> **Short task**:
Look through the material below. Copy every line with the string "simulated" in it.

(Recorded robot episodes)
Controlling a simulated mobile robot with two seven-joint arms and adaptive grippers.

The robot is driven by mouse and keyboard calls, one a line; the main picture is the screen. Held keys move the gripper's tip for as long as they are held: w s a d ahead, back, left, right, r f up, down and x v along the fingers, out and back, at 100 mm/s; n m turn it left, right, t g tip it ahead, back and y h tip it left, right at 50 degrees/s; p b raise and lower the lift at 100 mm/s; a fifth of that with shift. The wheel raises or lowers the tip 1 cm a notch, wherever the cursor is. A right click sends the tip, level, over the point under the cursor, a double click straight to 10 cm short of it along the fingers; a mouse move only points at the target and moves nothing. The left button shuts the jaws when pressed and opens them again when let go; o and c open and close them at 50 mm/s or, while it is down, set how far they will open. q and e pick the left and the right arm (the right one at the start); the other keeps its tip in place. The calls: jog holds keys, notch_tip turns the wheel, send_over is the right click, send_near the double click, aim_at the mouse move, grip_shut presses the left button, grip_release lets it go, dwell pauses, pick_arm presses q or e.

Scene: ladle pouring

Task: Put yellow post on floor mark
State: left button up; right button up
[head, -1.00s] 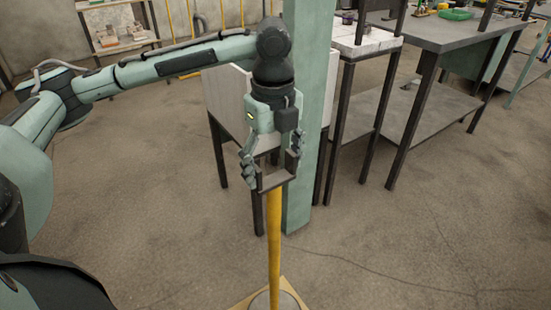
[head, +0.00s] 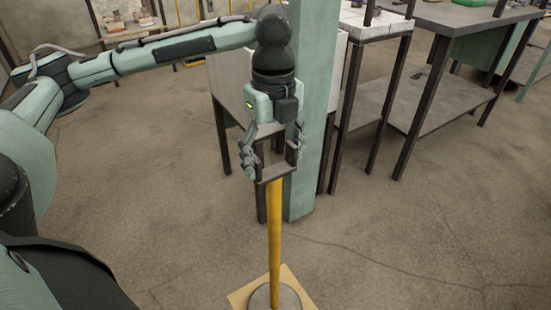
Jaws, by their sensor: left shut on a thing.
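The yellow post (head: 274,235) stands upright in the head view. It has a dark bracket at its top and a round grey base (head: 288,297) at its foot. The base appears over a tan square floor mark (head: 298,278), whose corners show around it; I cannot tell whether the base touches the floor. My left gripper (head: 274,160) points down and is shut on the bracket at the top of the post. My right gripper is not in view.
A green column (head: 316,110) stands just behind the post. A white-topped stand (head: 372,22) and a dark grey table (head: 455,30) with a lower shelf are behind to the right. Open concrete floor lies left and right of the post.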

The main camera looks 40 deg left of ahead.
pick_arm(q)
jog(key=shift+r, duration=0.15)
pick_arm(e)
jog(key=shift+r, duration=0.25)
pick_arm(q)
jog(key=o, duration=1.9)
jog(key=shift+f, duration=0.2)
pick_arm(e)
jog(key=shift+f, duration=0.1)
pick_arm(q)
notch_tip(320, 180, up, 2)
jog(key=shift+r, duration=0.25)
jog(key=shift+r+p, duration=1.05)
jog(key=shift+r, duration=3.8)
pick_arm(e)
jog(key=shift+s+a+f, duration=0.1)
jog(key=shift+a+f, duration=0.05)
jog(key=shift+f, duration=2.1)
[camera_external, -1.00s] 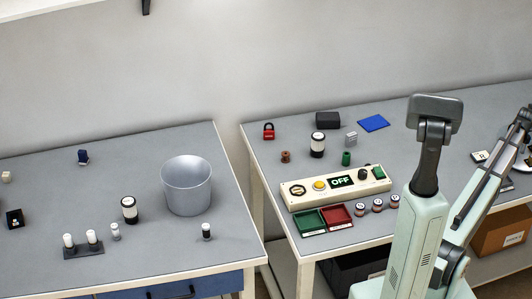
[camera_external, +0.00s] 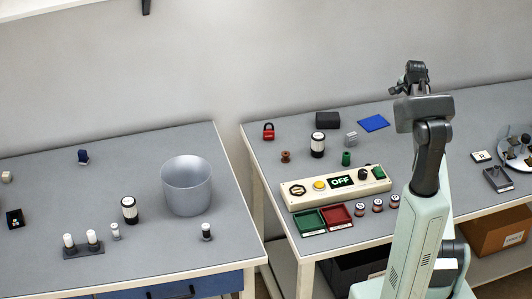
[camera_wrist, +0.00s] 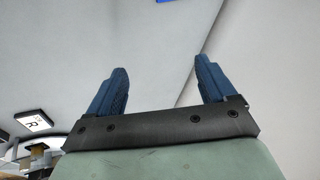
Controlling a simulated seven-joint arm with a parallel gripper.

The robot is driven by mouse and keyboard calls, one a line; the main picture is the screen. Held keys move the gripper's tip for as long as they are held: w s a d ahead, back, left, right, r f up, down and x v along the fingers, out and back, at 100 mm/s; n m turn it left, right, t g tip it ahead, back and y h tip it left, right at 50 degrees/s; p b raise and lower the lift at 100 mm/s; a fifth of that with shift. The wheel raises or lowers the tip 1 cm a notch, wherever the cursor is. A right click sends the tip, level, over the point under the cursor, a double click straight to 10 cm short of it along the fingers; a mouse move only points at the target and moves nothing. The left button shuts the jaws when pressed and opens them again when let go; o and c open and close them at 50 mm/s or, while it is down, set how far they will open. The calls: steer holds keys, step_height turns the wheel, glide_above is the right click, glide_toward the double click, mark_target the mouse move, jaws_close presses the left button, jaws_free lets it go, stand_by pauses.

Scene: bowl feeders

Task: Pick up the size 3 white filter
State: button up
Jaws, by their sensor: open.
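Several white or white-and-black cylinders stand in the external view, and no size mark on them is readable, so I cannot tell which is the size 3 white filter. Another black-and-white cylinder (camera_external: 317,146) stands on the right table. My gripper (camera_wrist: 160,70) is open and empty in the wrist view, with only grey surface between its blue fingers.
A grey bucket (camera_external: 187,187) stands on the left table. The right table holds a control box reading OFF (camera_external: 338,187), green (camera_external: 309,222) and red (camera_external: 337,215) trays, several small cylinders, and a blue pad (camera_external: 374,123). A gap separates the tables. An R-marked tile (camera_wrist: 34,121) lies lower left in the wrist view.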

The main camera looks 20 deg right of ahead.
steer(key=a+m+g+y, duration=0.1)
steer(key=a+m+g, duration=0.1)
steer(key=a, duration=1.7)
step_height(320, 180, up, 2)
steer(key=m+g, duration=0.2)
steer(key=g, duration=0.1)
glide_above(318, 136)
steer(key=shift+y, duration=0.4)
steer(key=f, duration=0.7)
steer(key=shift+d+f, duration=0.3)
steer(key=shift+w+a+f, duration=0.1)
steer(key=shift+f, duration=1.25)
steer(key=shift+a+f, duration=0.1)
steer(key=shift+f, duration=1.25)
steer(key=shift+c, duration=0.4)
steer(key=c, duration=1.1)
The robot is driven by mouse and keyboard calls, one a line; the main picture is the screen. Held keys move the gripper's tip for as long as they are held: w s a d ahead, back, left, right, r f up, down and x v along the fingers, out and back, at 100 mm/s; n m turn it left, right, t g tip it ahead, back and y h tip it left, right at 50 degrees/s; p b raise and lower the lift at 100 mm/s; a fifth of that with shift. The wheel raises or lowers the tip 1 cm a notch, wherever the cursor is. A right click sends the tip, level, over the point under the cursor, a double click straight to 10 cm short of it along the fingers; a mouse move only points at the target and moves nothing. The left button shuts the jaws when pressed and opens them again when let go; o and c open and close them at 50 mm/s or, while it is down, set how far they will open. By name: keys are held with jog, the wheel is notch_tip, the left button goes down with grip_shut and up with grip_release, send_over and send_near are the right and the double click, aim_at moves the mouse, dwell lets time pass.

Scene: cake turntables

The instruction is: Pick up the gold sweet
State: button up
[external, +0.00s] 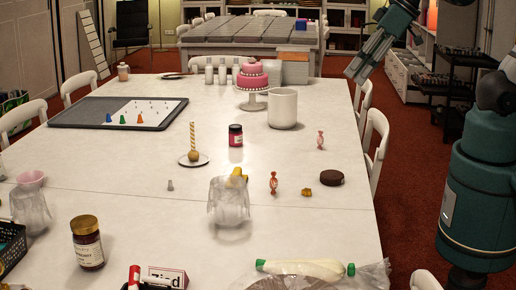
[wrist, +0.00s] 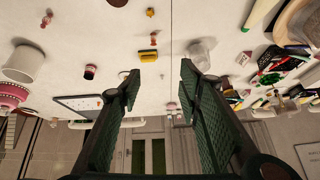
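The gold sweet (external: 307,192) is a small gold lump on the white table, right of an orange-red wrapped sweet (external: 273,183) and left of a dark brown round disc (external: 331,178). In the wrist view, which is upside down, the gold sweet (wrist: 150,12) lies near the top edge, above the orange-red sweet (wrist: 154,40). My gripper (external: 354,73) is high above the table's far right edge, well apart from the sweet. In the wrist view its two fingers (wrist: 160,78) are spread with nothing between them.
A pink wrapped sweet (external: 320,140) stands farther back. A clear crumpled bag (external: 229,202) and yellow object (external: 238,174) are left of the sweets. A white pot (external: 283,108), red jar (external: 236,136) and pink cake (external: 252,77) stand behind. Table around the gold sweet is mostly clear.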

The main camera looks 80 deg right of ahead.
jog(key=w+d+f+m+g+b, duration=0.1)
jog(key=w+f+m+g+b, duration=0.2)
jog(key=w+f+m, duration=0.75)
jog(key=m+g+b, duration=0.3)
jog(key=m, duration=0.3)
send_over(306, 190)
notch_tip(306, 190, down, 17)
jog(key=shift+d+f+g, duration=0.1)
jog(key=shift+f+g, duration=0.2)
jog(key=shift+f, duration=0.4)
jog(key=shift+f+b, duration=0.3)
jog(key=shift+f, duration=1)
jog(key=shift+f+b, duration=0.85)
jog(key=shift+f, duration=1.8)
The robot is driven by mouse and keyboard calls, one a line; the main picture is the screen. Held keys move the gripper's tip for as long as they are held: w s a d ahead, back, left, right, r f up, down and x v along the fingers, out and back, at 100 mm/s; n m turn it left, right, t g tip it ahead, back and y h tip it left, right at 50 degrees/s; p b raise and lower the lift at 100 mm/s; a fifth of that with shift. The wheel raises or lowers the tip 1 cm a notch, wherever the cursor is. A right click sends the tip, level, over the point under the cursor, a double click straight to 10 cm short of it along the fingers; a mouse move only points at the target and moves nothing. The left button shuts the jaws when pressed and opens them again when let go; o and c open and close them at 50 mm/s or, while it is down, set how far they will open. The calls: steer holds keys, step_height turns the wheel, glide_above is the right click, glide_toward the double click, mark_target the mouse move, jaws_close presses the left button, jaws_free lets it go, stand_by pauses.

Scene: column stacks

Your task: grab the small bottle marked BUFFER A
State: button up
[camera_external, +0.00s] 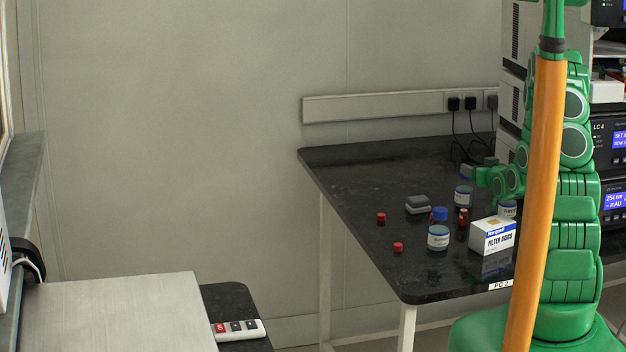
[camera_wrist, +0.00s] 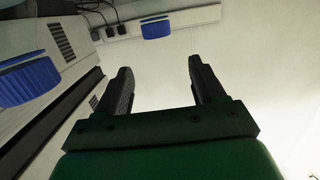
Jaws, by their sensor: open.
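Several small bottles with pale labels stand on the black table. One blue-capped bottle (camera_external: 438,237) is at the front, another bottle (camera_external: 463,196) is further back, and a third (camera_external: 507,209) is partly hidden behind a white box. The label words are too small to read, so I cannot tell which is BUFFER A. My gripper (camera_wrist: 160,75) is open, with nothing seen between its two dark fingers. In the external view my green wrist is close to the back bottle. Two blue ribbed shapes that look like caps show in the wrist view, at left (camera_wrist: 28,80) and top (camera_wrist: 155,28).
A white FILTER DISCS box (camera_external: 497,236) stands right of the front bottle. A red-capped vial (camera_external: 462,222), two small red items (camera_external: 381,218) (camera_external: 398,247) and a grey block (camera_external: 418,204) are nearby. Instruments stand at right. The table's left part is clear.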

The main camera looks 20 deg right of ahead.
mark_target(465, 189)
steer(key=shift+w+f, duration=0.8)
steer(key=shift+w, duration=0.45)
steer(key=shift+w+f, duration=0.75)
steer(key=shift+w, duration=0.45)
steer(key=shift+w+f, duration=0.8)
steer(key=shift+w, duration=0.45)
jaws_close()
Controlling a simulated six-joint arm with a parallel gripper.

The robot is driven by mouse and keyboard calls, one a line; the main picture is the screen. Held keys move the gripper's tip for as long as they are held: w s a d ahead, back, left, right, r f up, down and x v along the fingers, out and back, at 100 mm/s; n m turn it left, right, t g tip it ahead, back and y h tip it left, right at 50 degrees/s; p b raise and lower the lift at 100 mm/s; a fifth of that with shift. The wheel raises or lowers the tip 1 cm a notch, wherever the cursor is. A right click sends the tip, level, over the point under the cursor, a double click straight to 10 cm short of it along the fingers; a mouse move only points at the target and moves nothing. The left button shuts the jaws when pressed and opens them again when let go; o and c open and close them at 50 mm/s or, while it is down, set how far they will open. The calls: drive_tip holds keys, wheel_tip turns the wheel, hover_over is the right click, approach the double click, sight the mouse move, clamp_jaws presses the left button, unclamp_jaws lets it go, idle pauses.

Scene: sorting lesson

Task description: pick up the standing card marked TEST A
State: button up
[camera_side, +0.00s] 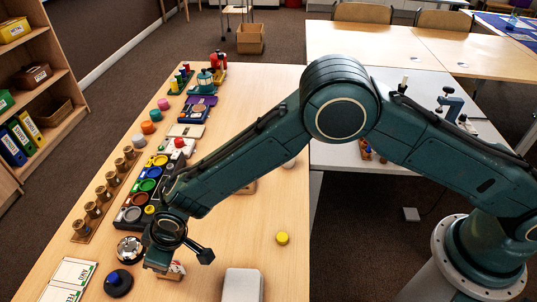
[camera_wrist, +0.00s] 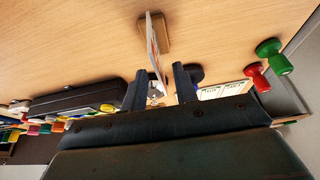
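A thin white card (camera_wrist: 154,45) stands in a small wooden base (camera_wrist: 153,32) in the wrist view, seen nearly edge-on. Its marking is not readable. In the side view a small card in a wooden holder (camera_side: 174,270) shows beside my gripper (camera_side: 163,262), partly hidden by it. In the wrist view my gripper (camera_wrist: 159,71) has its two dark fingers apart. The card's near end lies between them in the picture, and I see a gap on each side. No contact is visible.
Flat white cards with green edges (camera_side: 74,271) lie at the table's lower left. A black disc with a blue knob (camera_side: 117,281) and a round black-and-silver dish (camera_side: 130,247) are close to my gripper. A grey pad (camera_side: 242,285) and a yellow piece (camera_side: 282,238) lie to the right, with bare table between.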

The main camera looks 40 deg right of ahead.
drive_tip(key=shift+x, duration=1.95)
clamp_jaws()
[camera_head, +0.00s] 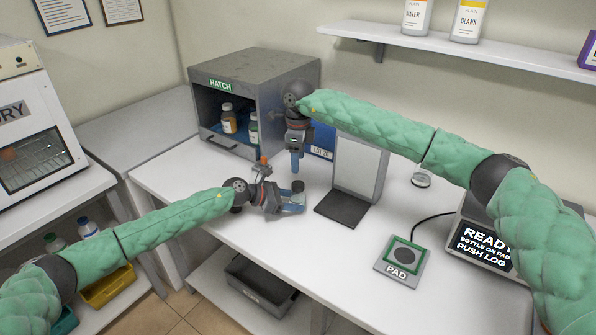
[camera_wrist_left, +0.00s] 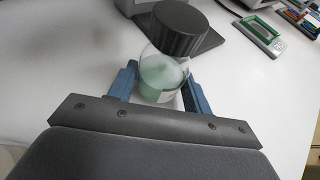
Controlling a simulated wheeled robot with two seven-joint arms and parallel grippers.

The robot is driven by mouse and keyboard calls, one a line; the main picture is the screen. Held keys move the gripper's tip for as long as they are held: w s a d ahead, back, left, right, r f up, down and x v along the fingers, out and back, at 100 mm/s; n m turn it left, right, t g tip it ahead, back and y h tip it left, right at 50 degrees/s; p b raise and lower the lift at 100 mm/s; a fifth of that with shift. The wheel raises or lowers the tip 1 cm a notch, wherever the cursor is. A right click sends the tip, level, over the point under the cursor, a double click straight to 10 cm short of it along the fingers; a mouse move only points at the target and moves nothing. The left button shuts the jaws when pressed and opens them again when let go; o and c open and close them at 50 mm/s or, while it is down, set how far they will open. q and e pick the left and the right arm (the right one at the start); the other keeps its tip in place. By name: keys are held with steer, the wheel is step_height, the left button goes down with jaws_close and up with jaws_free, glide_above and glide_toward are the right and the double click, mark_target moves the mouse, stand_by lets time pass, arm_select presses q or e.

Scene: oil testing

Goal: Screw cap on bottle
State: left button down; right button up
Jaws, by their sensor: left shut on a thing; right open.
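A small clear bottle with green contents (camera_wrist_left: 160,76) stands between the blue fingers of my left gripper (camera_wrist_left: 158,88). A dark grey ribbed cap (camera_wrist_left: 180,28) sits on top of the bottle; I cannot tell how tightly. In the head view my left gripper (camera_head: 292,203) is low over the white table, and the dark cap (camera_head: 298,186) shows between its fingers. My left gripper is shut on the bottle. My right gripper (camera_head: 295,162) points down above and just behind the cap, apart from it, open and empty.
A grey hatch box (camera_head: 255,75) with two bottles inside stands behind on the left. A grey stand with a dark base plate (camera_head: 342,209) is just right of the bottle. A pad (camera_head: 403,255) and display unit (camera_head: 485,240) are at the right. The table's front is clear.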

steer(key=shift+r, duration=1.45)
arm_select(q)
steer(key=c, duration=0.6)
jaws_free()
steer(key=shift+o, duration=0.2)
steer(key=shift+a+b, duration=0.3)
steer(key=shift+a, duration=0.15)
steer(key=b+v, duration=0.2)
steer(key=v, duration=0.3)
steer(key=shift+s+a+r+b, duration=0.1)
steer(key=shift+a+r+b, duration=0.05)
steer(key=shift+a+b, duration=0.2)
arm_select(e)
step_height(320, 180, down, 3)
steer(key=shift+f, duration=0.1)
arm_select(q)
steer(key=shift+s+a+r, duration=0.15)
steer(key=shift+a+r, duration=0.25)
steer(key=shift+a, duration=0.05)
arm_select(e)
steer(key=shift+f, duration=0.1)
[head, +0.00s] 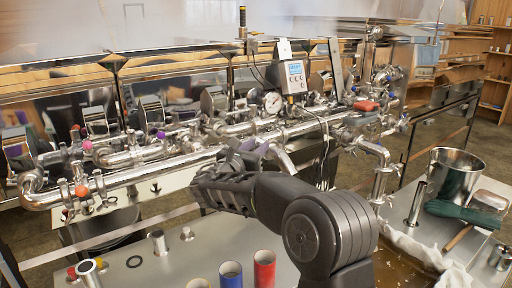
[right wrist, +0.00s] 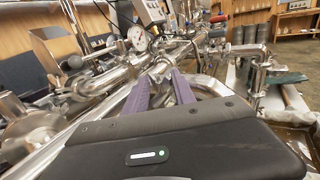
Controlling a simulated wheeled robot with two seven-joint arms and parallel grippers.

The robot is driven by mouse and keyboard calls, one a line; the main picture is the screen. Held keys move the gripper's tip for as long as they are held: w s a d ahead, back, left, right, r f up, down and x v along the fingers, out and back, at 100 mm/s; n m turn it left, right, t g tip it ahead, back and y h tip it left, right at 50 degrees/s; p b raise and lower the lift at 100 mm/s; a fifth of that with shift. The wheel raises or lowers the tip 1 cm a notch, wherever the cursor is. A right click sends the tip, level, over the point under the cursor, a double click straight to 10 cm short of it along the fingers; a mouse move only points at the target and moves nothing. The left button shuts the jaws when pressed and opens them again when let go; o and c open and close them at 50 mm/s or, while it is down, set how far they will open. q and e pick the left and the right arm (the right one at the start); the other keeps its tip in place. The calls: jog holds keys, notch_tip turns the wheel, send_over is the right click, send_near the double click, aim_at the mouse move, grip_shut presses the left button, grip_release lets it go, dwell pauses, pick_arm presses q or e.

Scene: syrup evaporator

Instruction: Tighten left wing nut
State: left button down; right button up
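My right gripper (head: 258,150) reaches to the shiny steel pipe run in the middle of the head view. In the right wrist view its two purple fingers (right wrist: 162,84) stand apart, with a gap between them. A steel pipe clamp fitting (right wrist: 160,68) shows at and just beyond the fingertips. I cannot tell whether the fingers touch it. I cannot make out the left wing nut clearly; the dark hand covers part of the pipe in the head view. My left gripper is not in view.
A pressure gauge (head: 272,102) and a grey control box (head: 294,76) stand behind the pipes. Red (head: 264,268) and blue (head: 231,274) cups are on the front table. A steel pot (head: 455,176) and a green cloth-like item (head: 460,214) are at right.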

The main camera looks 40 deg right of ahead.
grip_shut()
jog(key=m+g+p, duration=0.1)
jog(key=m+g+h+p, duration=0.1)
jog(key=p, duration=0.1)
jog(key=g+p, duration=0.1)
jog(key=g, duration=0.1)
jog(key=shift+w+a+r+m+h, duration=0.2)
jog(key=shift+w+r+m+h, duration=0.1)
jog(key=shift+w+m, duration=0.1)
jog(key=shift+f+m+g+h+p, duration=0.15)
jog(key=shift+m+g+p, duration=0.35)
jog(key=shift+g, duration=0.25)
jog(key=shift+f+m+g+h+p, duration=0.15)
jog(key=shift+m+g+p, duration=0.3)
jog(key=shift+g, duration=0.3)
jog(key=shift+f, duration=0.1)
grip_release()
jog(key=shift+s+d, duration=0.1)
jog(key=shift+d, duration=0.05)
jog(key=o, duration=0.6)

> **Task result**:
Controlling a simulated mobile robot with two seven-joint arms and adaptive grippers.
Controlling a simulated seven-joint arm with a parallel gripper.
Controlling a simulated six-joint arm with a parallel gripper.
Controlling a simulated wheeled robot with two seven-joint arms and parallel grippers.
Controlling a simulated wheeled robot with two seven-joint arms and parallel grippers.

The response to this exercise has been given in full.